Re: [PATCH] mm/readahead: no PG_readahead on EOF
From: Frederick Mayle
Date: Tue May 12 2026 - 19:44:54 EST
On Fri, May 8, 2026 at 4:53 PM Andrew Morton <akpm@xxxxxxxxxxxxxxxxxxxx> wrote:
>
> On Fri, 8 May 2026 11:12:31 -0700 Frederick Mayle <fmayle@xxxxxxxxxx> wrote:
>
> > When readahead pulls in all the remaining pages for a file, setting the
> > readahead bit is counter productive. The async readahead it would
> > trigger would almost certainly be a no-op. Additionally, for mmap'd file
> > IO, the readahead bit limits the fault around [0],
>
> There is no "[0]".
Sorry, that should be "[1]".
>
> > causing an extra
> > minor fault when the page is accessed.
> >
> > This was discovered when looking at /sys/kernel/tracing/events/readahead
> > traces for a simple program. With the patch applied, fewer
> > page_cache_ra_unbounded calls are observed.
> >
> > [1] do_fault_around calls filemap_map_pages, which finds eligible pages
> > by calling next_uptodate_folio [2]. next_uptodate_folio skips pages
> > with PG_readahead set [3].
> >
> > Link: https://github.com/torvalds/linux/blob/v7.0/mm/filemap.c#L3921-L3939 [2]
> > Link: https://github.com/torvalds/linux/blob/v7.0/mm/filemap.c#L3721-L3722 [3]

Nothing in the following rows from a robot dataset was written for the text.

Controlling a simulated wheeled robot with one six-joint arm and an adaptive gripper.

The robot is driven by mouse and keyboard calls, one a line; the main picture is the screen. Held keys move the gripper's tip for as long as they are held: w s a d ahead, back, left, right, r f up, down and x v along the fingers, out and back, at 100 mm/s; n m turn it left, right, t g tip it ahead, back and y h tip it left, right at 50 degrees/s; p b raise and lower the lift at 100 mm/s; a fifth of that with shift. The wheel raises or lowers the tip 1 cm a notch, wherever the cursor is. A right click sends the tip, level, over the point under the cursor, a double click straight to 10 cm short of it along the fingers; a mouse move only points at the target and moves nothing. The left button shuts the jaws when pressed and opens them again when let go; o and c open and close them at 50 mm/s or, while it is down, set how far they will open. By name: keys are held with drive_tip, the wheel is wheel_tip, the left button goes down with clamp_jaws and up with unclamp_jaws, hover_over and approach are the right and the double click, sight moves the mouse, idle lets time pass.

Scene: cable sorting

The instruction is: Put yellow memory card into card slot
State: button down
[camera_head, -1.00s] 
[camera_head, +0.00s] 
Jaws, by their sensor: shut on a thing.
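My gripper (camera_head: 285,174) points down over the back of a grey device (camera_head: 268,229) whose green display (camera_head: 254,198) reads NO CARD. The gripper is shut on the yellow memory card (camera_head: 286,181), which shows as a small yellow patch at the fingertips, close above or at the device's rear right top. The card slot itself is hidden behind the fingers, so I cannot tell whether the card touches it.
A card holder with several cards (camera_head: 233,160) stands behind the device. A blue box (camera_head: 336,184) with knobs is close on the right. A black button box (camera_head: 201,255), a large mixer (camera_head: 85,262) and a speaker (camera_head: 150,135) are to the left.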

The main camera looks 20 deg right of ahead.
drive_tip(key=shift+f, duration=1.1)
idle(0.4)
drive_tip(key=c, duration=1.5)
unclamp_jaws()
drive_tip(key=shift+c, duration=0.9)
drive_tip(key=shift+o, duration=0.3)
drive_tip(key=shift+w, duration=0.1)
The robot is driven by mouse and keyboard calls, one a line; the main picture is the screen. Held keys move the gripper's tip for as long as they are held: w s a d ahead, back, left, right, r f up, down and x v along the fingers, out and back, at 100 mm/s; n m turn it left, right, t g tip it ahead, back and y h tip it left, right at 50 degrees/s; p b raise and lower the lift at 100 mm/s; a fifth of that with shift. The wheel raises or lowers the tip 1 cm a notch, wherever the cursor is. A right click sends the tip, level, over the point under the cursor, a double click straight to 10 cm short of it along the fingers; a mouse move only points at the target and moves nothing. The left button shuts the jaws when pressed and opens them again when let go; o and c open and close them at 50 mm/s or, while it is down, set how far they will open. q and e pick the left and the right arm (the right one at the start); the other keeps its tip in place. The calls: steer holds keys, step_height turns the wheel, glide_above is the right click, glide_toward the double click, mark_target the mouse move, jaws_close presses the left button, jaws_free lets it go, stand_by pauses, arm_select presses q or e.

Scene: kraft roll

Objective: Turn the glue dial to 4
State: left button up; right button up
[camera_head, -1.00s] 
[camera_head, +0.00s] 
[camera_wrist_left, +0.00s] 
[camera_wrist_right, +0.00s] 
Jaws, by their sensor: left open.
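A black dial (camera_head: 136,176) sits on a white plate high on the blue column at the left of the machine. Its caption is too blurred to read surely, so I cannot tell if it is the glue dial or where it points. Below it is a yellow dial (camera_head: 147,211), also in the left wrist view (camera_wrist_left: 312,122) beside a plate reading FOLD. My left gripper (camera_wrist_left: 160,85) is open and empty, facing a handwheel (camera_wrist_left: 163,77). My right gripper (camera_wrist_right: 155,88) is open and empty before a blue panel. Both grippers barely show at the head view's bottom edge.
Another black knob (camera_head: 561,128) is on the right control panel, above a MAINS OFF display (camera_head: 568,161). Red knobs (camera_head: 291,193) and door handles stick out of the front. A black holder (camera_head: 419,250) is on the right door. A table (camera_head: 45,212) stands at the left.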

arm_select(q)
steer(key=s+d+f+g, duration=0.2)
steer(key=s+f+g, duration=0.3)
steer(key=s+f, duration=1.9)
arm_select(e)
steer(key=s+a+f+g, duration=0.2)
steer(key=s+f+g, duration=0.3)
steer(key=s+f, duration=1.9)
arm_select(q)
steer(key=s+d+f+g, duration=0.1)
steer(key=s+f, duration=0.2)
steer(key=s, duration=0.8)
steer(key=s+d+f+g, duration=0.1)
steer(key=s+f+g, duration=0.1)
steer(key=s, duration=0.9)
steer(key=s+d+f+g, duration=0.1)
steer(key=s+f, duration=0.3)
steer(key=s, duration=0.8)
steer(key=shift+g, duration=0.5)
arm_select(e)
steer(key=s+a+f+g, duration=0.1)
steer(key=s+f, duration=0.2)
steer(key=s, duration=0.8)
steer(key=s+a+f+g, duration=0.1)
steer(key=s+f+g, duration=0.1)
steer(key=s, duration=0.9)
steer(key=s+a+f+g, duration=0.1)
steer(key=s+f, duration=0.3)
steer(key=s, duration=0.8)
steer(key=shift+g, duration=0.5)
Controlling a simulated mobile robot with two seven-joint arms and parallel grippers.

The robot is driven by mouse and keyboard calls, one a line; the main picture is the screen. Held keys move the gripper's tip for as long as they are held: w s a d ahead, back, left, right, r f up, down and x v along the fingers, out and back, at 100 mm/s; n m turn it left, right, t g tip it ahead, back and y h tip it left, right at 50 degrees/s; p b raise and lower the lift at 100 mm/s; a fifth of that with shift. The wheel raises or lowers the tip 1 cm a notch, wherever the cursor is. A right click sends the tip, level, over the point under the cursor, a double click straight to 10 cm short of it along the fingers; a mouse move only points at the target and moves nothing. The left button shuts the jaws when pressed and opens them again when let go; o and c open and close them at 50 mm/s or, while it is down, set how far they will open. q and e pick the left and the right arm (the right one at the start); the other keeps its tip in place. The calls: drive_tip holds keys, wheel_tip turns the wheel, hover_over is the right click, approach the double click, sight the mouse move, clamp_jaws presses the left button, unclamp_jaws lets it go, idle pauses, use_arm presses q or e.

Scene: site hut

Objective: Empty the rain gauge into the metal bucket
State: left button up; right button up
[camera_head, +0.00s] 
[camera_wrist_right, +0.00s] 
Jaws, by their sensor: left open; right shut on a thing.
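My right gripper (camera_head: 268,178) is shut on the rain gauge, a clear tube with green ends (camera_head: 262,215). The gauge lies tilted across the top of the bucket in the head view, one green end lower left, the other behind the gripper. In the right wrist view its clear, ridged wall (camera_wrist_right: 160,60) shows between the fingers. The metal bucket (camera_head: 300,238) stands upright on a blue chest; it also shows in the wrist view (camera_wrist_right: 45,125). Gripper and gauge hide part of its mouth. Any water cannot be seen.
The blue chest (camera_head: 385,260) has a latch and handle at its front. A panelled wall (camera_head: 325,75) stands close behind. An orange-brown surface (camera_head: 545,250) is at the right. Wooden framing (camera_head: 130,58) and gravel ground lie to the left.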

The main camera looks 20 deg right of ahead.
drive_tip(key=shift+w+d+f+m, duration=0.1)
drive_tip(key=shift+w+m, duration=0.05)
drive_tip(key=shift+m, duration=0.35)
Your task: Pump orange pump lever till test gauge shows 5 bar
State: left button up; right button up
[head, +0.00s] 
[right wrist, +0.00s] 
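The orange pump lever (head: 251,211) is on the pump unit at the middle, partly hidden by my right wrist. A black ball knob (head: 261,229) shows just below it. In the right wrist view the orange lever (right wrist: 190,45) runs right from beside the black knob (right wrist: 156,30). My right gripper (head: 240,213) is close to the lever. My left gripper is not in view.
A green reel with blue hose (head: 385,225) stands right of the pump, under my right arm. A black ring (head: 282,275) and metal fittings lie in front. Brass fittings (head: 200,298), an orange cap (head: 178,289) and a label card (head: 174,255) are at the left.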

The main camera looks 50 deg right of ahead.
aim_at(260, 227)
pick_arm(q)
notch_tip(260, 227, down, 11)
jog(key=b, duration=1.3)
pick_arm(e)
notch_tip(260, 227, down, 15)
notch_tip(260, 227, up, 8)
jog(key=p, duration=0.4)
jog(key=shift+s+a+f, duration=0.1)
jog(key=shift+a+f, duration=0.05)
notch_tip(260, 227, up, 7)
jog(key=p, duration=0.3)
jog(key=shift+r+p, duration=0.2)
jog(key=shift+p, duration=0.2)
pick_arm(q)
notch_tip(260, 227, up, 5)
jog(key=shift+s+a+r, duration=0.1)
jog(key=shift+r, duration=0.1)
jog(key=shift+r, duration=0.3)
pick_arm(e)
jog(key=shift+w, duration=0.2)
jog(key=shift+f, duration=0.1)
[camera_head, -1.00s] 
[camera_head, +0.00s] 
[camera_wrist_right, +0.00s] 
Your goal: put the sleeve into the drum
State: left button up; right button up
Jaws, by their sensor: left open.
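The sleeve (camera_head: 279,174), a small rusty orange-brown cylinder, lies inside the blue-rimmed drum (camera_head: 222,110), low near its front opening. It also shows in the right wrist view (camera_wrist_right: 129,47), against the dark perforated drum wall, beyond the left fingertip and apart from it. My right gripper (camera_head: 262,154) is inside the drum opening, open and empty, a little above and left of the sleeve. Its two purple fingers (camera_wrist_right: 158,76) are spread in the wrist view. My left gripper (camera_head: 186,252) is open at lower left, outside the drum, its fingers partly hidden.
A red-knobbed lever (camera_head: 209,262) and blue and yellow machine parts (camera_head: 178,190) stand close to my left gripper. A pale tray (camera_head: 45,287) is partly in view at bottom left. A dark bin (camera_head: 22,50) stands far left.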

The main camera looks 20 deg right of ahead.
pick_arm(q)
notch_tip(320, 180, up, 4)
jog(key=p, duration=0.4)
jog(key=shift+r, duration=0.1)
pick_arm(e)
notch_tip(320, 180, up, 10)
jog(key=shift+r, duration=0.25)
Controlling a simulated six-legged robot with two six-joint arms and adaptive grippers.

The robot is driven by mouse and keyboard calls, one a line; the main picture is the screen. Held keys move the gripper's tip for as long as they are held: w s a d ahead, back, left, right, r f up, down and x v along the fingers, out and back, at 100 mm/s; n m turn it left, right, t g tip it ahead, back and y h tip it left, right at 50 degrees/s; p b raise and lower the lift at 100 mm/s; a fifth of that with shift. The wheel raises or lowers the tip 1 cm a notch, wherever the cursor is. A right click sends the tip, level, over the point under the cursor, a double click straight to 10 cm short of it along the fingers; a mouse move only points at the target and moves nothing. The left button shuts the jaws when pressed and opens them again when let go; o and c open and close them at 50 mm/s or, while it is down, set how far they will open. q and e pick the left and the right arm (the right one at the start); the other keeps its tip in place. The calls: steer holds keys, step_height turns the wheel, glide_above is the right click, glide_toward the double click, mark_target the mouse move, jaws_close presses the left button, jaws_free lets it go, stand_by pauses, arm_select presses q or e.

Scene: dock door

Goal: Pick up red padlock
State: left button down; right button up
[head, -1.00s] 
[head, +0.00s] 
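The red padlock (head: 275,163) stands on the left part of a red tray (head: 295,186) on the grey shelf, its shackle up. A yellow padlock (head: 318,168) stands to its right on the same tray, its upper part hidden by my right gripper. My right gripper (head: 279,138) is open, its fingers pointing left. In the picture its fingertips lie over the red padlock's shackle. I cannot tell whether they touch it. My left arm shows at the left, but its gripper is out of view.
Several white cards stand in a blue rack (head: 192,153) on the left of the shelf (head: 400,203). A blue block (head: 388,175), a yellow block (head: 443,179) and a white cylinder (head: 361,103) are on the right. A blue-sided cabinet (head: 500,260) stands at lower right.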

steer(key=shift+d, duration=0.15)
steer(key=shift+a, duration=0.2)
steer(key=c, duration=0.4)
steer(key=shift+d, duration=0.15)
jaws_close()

> > Cc: Kalesh Singh <kaleshsingh@xxxxxxxxxx>
> > Cc: Suren Baghdasaryan <surenb@xxxxxxxxxx>
> > Signed-off-by: Frederick Mayle <fmayle@xxxxxxxxxx>
>
> AI review found a little race:
> https://sashiko.dev/#/patchset/20260508181237.670645-1-fmayle@xxxxxxxxxx
Tricky. My understanding is that previous code technically has the same issue
sashiko is pointing out. An expression like `min(limit, index + ra->size - 1)`
only mentions the field once but the compiler or hardware can still decide to
perform multiple loads from the field's address, resulting in incoherent
results.
I see from past discussions that the lack of locking is intentional for
file_ra_state fields and also there has been pushback against requiring
READ_ONCE and WRITE_ONCE for accesses, for example in the following recent
thread:
https://lore.kernel.org/r/2xzc3lp6ehtjwbzip4i5muh4g6oep4l72zh3j6sablfghbvbau@kh7famgorzrh/
There is another one of these just below (copied here) that can result in an
underflow if ra->size gets smaller after the condition is checked. Looks to be
benign right now because do_page_cache_ra puts a limit on the param.
if (ra->size > index - start)
do_page_cache_ra(ractl, ra->size - (index - start),
ra->async_size);
I think a fully correct solution requires READ_ONCE, but, in the meantime, I
can make it less wrong by reading ra->size into a variable and reusing that
variable through the function (+ re-reading before the fallback branch).